THE Global Justice Movement Website

THE Global Justice Movement Website
This is the "Global Justice Movement" (dot org) we refer to in the title of this blog.

Monday, December 10, 2012

Power Follows Property, II: Resolving the Contradictions

The assumption that the only way to finance new capital formation is to cut consumption and accumulate money savings, and the belief that labor alone is responsible for all production are, as we saw last week, responsible for much of the moral, political and economic confusion in the world today, and for much of the social chaos as well.

The solution is, paradoxically, rather simple.  It is, however, far from easy: restore political power by restoring economic power, and restore economic power by vesting each child, woman and man with direct ownership of an adequate capital stake. Applied to the current debates over the HHS mandate, this solution has the potential to defuse the situation and reach a workable compromise that respects rights of conscience.

Two recent CESJ books, Supporting Life: The Case for a Pro-Life Economic Agenda (2010), and The Restoration of Property: A Reexamination of a Natural Right (2012), apply. Although both were written before the HHS mandate was even conceived, they relate directly to it.

The argument is simple. As necessary as are public demonstrations and court action, they are insufficient to bring about effective and lasting social change. For that, power must be returned to people. We try to avoid using the collective the people, although (perhaps paradoxically) we accept that fact that organized social action — liberty, or freedom of association/contract — by free people acting on the common good is the essence of social justice, as de Tocqueville hinted and Pius XI made clear.

What worries many politicians and upsets most academic economists, however, is the fact that the only way to vest every child, woman, and man with meaningful and sustainable power is through direct ownership of capital. As Daniel Webster observed, "Power naturally and necessarily follows property."

Widespread capital ownership, however, is impossible within the prevailing economic paradigm. All three of today's mainstream schools of economics, the Chicago, the Austrian, but especially the Keynesian, take for granted that the only way to finance new capital formation is by cutting consumption and accumulating money savings.

As Dr. Harold Moulton proved in The Formation of Capital (1935), however, and as Adam Smith and Jean-Baptiste Say implied in their work, new capital formation not only can, but should be financed not with past reductions in consumption, but by future increases in production. That is, in fact, how the rich became rich. It was not by working harder and saving more, or even by stealing "surplus value" from workers and consumers.

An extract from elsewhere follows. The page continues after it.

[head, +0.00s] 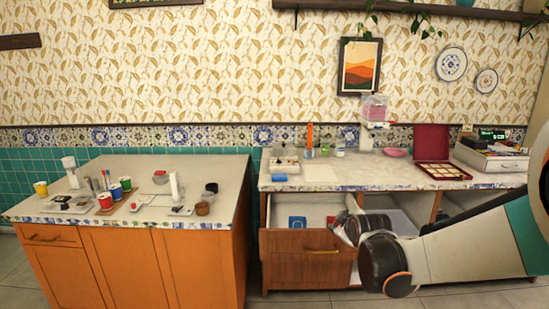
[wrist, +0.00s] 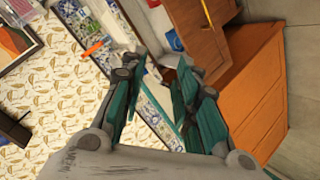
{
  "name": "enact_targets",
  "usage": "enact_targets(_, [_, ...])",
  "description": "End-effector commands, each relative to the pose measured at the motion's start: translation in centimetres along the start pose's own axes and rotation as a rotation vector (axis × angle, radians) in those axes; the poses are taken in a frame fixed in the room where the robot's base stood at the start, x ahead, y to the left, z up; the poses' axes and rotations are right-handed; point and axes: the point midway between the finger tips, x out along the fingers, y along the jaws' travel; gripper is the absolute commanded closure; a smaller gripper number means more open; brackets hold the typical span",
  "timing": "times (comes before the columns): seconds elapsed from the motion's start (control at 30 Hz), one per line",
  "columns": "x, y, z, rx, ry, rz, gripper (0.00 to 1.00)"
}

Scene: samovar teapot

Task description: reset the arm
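My gripper (head: 345,228) shows in the head view at the end of my arm, which reaches in from the right edge. It is in front of the right counter, by the right side of the pulled-out drawer (head: 305,243). From this view I cannot tell if it touches the drawer. In the wrist view my gripper (wrist: 158,80) has its two teal fingers spread apart with nothing held between them. The wrist view is strongly tilted, with the wall at left and the orange cabinet (wrist: 255,90) at right.
The drawer holds a blue item (head: 297,222) and a small red one (head: 331,219). The right counter (head: 350,174) bears an open red box (head: 431,142), a pink bowl (head: 395,152) and a dispenser (head: 374,108). The left counter (head: 225,175) holds cups and spools. Floor shows between the counters.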

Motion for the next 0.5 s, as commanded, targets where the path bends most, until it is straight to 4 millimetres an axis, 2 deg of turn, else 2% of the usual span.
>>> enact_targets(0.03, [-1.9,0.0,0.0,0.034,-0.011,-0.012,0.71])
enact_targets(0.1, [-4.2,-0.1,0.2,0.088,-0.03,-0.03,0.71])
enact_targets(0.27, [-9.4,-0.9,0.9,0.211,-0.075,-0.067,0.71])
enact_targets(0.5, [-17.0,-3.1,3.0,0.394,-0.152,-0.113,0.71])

Thus, instead of relying on the limited amount of financing made available by refraining from consumption — thereby reducing effective demand and the financial feasibility of future capital — the founders of the great fortunes were able to turn the present value of the future stream of marketable goods and services into money. They then used that money to finance self-liquidating capital. In a sense, the rich didn't pay for the capital. Instead, the capital paid for itself — and the rich owned the capital.

What Louis Kelso and Mortimer Adler did in The Capitalist Manifesto (1958) and The New Capitalists (1961) was to apply Smith's, Say's and Moulton's understanding of this classic "banking principle" (Say's Law of Markets applied in the "real bills doctrine") to the problem of how to finance widespread ownership of capital without redistribution of existing wealth or reducing consumption. The Pro-Life movement now has the opportunity to take Kelso and Adler's insights, and use them to obtain political power by regaining the economic power on which political power necessarily rests.

That is the message we tried to convey in both books, in general in The Restoration of Property, and applied to the Pro-Life movement in Supporting Life (the former was written before the latter, although only published this year). The social and judicial activism that now constitute virtually the entire focus of the Pro-Life movement, while absolutely essential — and should be increased — will ultimately be ineffective until and unless ordinary people are empowered economically, and thus politically, and that will never happen if we rely on State-supported or mandated wages, benefits — or healthcare.